- [Direction]: Repeat word for word everything from the line containing "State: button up" to the end of the listing, first and last lines included, and only that.

- [Data lines]:
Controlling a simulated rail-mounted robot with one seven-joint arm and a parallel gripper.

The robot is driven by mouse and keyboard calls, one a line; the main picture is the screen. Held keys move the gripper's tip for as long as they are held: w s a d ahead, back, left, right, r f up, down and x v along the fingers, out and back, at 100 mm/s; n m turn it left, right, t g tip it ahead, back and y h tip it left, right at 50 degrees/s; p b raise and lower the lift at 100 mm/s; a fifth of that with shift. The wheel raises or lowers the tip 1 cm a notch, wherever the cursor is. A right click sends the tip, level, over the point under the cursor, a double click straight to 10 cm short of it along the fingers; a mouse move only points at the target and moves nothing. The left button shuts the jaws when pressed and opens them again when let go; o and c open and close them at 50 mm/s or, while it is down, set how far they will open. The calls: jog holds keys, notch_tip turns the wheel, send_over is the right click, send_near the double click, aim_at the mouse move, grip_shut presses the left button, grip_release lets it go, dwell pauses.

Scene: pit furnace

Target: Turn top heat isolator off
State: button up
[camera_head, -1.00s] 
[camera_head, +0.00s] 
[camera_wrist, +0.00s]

- [Expected output]:
State: button up
[camera_head, -1.00s] 
[camera_head, +0.00s] 
[camera_wrist, +0.00s]

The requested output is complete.